| EXERCISE INSTRUCTIONS |
Write out exactly the lines that run from the line containing "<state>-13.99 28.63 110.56" through the line containing "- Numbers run"; both end lines belong to the answer.

Robot state and action records
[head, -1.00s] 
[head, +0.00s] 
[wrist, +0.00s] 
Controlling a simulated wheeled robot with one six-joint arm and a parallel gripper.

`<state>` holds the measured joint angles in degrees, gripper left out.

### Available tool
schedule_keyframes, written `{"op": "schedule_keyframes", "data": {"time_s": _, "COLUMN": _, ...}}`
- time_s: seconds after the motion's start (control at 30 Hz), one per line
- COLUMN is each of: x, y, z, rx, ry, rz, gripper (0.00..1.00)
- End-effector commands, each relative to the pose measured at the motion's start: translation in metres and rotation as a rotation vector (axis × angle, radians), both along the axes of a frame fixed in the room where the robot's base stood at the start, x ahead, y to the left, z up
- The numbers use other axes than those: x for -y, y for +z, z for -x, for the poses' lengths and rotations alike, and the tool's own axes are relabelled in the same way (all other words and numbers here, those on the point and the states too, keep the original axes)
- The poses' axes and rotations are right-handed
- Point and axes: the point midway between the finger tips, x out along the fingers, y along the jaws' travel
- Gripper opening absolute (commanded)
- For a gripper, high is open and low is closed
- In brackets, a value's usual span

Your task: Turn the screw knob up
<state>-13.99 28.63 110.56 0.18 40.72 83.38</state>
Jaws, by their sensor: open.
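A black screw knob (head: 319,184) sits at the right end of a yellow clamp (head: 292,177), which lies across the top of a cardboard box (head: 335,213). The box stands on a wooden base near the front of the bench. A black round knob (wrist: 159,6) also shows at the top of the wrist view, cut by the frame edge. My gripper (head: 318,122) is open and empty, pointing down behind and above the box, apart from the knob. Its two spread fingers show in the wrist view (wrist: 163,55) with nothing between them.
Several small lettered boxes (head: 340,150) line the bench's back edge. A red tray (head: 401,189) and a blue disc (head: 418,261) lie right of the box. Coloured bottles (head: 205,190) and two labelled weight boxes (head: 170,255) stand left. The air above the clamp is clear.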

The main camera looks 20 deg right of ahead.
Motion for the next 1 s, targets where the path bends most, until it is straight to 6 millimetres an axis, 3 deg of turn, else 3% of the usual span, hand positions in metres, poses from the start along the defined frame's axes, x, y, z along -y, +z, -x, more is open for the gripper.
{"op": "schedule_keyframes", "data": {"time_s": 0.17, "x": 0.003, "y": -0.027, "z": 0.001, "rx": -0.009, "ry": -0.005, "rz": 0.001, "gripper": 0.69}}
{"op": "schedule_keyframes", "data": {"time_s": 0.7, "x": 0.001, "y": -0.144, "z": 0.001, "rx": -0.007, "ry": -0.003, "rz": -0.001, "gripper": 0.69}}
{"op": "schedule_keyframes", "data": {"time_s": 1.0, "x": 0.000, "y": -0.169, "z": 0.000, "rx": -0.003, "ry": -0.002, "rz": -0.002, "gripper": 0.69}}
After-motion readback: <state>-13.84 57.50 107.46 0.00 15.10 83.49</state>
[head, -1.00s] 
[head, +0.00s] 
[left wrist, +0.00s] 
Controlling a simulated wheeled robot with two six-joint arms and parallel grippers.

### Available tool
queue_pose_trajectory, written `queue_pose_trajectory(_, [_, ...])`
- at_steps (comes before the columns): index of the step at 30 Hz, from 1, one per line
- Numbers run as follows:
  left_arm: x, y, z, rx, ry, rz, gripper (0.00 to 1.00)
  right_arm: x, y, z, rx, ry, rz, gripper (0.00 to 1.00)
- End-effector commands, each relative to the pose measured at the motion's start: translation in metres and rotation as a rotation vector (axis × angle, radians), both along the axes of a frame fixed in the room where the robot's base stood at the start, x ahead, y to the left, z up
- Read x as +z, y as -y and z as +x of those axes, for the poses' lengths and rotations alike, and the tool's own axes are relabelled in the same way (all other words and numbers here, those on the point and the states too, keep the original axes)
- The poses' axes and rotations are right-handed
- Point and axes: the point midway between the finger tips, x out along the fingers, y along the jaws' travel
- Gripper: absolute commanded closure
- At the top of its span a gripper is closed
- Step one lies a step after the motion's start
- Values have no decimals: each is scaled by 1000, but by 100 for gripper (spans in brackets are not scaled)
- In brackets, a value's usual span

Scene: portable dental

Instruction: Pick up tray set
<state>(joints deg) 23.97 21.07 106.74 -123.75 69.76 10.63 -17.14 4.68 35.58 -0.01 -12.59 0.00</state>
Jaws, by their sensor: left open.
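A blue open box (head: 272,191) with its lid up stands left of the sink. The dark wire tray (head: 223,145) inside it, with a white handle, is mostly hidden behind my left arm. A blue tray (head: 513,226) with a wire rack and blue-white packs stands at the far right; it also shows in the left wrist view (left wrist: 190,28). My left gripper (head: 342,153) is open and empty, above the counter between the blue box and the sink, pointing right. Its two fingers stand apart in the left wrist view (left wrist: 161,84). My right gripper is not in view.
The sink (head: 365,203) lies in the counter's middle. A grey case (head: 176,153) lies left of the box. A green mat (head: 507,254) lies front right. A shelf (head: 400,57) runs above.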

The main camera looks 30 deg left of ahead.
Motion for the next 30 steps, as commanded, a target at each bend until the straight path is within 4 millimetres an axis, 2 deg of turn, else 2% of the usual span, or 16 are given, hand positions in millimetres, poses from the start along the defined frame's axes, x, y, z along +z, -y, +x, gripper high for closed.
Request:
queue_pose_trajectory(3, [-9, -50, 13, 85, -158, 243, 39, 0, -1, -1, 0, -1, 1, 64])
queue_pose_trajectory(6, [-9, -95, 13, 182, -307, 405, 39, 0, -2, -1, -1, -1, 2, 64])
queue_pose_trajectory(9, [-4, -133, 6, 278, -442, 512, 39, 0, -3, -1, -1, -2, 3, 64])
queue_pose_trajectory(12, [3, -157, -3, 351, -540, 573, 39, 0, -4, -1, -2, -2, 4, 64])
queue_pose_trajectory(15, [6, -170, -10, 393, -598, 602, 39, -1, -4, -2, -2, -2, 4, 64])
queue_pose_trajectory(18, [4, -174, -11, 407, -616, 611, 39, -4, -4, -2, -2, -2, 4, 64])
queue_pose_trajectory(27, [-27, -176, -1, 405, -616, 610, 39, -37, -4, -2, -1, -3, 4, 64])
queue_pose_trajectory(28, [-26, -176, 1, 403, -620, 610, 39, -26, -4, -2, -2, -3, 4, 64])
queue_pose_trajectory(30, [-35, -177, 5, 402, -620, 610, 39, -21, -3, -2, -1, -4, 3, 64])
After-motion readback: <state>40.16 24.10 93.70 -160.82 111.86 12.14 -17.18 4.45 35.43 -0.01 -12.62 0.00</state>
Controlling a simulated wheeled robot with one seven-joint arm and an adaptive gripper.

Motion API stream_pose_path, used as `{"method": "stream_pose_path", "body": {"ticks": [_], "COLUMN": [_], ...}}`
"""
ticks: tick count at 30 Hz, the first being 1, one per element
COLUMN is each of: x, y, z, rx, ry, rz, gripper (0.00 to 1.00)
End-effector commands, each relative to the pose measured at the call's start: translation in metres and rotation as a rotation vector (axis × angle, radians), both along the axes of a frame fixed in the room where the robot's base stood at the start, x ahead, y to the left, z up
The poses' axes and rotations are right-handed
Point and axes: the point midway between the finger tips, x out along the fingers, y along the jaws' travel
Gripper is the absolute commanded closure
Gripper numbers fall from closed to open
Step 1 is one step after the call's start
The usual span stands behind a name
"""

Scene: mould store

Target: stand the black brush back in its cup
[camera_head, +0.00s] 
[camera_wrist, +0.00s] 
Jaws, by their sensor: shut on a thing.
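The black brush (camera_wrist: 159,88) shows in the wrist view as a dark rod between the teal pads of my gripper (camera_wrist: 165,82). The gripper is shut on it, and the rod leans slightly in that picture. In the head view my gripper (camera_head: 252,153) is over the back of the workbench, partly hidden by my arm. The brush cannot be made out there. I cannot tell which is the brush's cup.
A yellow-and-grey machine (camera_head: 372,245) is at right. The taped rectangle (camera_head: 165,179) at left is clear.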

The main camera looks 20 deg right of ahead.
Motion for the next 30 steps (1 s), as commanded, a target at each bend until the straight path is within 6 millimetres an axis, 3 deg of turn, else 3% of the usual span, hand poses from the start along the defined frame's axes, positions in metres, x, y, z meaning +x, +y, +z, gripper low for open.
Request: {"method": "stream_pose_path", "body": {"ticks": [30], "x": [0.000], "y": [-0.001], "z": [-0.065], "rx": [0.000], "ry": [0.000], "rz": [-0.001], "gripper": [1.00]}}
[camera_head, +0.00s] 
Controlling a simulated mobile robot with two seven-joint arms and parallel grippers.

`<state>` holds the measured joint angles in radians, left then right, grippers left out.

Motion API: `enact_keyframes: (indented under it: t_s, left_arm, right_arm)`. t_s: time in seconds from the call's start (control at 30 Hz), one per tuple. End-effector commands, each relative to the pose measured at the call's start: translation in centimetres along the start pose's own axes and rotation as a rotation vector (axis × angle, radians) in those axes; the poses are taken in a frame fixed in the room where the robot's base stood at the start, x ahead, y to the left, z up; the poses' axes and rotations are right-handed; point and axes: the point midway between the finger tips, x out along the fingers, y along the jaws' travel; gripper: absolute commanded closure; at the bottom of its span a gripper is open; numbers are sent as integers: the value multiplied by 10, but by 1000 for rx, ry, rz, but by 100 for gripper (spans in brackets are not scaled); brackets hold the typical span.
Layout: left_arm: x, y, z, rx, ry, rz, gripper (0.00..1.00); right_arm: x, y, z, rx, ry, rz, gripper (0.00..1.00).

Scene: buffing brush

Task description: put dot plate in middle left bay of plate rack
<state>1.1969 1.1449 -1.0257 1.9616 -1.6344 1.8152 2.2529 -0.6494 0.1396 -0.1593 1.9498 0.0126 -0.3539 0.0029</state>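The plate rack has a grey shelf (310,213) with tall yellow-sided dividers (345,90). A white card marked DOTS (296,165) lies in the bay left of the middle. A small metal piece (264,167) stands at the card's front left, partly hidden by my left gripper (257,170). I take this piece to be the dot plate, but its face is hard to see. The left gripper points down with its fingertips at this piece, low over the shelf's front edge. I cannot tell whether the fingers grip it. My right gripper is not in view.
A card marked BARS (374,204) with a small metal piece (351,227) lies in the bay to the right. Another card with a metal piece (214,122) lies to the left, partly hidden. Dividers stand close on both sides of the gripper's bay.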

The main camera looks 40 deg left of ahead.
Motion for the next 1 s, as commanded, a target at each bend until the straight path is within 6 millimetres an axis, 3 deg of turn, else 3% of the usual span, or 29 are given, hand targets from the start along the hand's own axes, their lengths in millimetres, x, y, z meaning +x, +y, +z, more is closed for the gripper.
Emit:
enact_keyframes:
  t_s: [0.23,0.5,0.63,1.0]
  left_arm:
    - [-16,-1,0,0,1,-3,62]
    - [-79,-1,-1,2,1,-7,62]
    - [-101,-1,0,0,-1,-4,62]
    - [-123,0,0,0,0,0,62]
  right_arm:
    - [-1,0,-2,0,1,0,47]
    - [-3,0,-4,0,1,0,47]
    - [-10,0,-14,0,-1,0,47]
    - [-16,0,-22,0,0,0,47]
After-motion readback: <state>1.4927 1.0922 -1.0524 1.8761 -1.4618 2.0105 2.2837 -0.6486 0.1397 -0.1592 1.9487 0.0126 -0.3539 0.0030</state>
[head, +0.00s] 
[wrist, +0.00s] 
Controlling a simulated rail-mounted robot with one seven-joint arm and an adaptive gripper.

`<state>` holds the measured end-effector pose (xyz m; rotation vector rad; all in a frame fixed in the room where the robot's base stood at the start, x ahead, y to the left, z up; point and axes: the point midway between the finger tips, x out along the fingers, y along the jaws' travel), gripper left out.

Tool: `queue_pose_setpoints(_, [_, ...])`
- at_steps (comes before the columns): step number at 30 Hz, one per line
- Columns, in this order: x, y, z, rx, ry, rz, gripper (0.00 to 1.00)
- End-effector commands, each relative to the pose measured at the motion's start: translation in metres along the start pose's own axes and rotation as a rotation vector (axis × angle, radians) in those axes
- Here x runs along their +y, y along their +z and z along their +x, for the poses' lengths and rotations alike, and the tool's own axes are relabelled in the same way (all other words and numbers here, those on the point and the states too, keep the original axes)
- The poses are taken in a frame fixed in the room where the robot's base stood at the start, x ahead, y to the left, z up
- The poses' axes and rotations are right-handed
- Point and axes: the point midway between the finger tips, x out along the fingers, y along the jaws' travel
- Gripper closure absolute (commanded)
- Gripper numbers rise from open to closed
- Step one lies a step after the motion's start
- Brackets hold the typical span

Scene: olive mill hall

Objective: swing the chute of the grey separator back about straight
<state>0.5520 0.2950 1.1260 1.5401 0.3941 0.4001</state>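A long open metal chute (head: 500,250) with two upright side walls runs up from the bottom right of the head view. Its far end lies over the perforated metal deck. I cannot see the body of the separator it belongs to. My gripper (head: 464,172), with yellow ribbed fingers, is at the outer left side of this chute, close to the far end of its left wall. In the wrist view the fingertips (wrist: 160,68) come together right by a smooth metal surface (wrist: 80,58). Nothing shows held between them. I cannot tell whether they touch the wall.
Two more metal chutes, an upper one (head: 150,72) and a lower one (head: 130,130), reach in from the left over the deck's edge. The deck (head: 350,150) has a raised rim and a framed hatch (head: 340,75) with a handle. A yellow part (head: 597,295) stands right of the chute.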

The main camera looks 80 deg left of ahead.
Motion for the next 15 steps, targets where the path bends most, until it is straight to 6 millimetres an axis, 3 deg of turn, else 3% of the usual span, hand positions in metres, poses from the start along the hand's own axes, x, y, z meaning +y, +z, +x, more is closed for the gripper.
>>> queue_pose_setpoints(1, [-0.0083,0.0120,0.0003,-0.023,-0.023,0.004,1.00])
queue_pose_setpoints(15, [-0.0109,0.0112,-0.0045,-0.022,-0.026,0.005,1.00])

| RESULT |
<state>-13.99 28.63 110.56 0.18 40.72 83.38</state>
Jaws, by their sensor: open.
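A black screw knob (head: 319,184) sits at the right end of a yellow clamp (head: 292,177), which lies across the top of a cardboard box (head: 335,213). The box stands on a wooden base near the front of the bench. A black round knob (wrist: 159,6) also shows at the top of the wrist view, cut by the frame edge. My gripper (head: 318,122) is open and empty, pointing down behind and above the box, apart from the knob. Its two spread fingers show in the wrist view (wrist: 163,55) with nothing between them.
Several small lettered boxes (head: 340,150) line the bench's back edge. A red tray (head: 401,189) and a blue disc (head: 418,261) lie right of the box. Coloured bottles (head: 205,190) and two labelled weight boxes (head: 170,255) stand left. The air above the clamp is clear.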

The main camera looks 20 deg right of ahead.
Motion for the next 1 s, targets where the path bends most, until it is straight to 6 millimetres an axis, 3 deg of turn, else 3% of the usual span, hand positions in metres, poses from the start along the defined frame's axes, x, y, z along -y, +z, -x, more is open for the gripper.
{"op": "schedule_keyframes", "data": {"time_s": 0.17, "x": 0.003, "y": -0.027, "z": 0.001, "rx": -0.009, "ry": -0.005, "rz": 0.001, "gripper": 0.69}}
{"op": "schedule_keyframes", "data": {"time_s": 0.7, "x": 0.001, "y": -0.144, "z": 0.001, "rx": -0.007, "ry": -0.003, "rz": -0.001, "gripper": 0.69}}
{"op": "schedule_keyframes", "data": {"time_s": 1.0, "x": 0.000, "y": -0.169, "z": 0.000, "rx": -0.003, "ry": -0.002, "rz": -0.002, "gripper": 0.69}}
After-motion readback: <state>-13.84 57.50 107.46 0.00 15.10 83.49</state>
[head, -1.00s] 
[head, +0.00s] 
[left wrist, +0.00s] 
Controlling a simulated wheeled robot with two six-joint arms and parallel grippers.

### Available tool
queue_pose_trajectory, written `queue_pose_trajectory(_, [_, ...])`
- at_steps (comes before the columns): index of the step at 30 Hz, from 1, one per line
- Numbers run as follows:

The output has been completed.